A supermarket in walking distance? Yep, there’s nothing like a 2 mile-round walk to Lidl, up- and down-hill with a zimmerframe. Doesn’t matter how many Public Transport Ticketing gimmicks Pemberstone can offer new executive residents, it’s not going to make the 446 run on time. Or the 153 run to normal office hours.

Terrible public transport, no local shops. For Pemberstone to pretend otherwise is a sham. The fact that there is any sense of community in our estate in these isolated circumstances shows just how precious it is. And it undermines any argument that Pemberstone might put forward about future residents reducing car usage.

Our neighbours already share cars, take the few buses on offer and walk where they can.

These details matter. And they’re what we have to try and get across when we address Leeds City Council on Thursday. Can you support us?

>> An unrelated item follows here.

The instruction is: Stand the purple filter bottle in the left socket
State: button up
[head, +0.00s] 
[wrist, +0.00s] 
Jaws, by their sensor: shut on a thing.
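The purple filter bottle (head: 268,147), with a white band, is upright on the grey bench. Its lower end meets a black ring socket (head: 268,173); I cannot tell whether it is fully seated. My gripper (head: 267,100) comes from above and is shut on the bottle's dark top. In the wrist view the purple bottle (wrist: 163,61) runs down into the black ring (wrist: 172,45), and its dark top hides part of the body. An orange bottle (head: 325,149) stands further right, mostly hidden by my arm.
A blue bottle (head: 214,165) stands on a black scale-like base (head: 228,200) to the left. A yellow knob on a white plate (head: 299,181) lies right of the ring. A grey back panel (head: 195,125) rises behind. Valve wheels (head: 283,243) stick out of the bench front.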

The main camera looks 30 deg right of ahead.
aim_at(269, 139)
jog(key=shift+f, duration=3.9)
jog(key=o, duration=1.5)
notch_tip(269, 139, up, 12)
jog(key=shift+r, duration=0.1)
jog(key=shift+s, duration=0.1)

Help us save our homes in four minutes. Join us at Civic Hall on the 30 May just before 1pm.

—————-

* Pemberstone’s reports are as reliable and content-rich as the morning’s bowel movements. A week or so before LCC Plans Panel are anticipated to meet (usually at the end of the month), Pemberstone has been known to drop a hefty, and mightily expensive, consultant’s report in the document portal of the planning application. Could this be a tactic to prevent anyone from mounting a decent response (or the council from reading it through in detail)?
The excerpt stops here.